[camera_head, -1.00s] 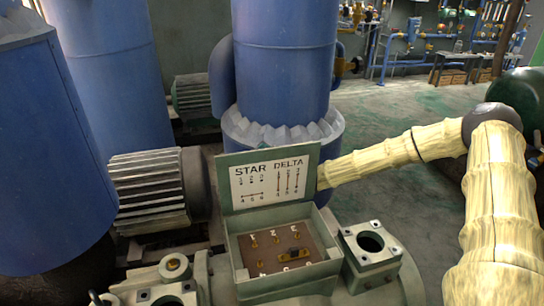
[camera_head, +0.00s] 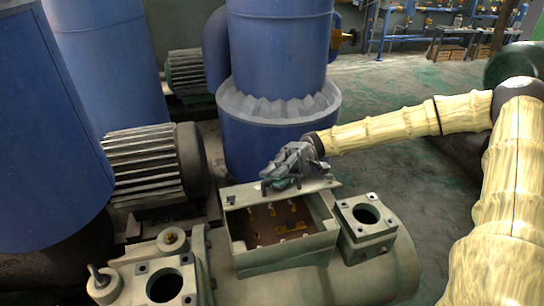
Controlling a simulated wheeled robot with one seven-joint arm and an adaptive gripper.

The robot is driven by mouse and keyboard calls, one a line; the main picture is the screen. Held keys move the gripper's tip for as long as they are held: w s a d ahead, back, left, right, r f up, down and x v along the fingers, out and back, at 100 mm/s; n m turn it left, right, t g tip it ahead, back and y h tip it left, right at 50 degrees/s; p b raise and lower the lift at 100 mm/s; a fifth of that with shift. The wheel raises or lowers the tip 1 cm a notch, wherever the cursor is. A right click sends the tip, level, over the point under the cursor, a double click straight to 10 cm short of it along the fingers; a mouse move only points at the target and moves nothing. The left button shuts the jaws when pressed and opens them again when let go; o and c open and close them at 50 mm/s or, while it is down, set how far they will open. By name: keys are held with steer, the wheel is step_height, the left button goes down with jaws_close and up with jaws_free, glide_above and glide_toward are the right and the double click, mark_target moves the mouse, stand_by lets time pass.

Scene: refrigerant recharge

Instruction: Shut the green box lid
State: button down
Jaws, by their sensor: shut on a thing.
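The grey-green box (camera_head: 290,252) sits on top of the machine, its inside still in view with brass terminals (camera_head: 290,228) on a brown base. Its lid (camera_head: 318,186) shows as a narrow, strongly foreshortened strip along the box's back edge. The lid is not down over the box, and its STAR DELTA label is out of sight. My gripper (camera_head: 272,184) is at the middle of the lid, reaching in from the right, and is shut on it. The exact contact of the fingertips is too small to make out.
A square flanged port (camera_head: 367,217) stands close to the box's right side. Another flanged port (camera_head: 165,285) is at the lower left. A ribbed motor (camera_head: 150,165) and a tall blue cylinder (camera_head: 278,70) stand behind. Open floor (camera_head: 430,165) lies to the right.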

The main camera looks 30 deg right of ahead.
========
DO THIS :: All lines in the listing above from the line containing "Instruction: Shut the green box lid" to the line containing "State: button down", inclusive, should be retyped exactly; no other lines should appear.

PROBLEM SOLUTION ::
Instruction: Shut the green box lid
State: button down

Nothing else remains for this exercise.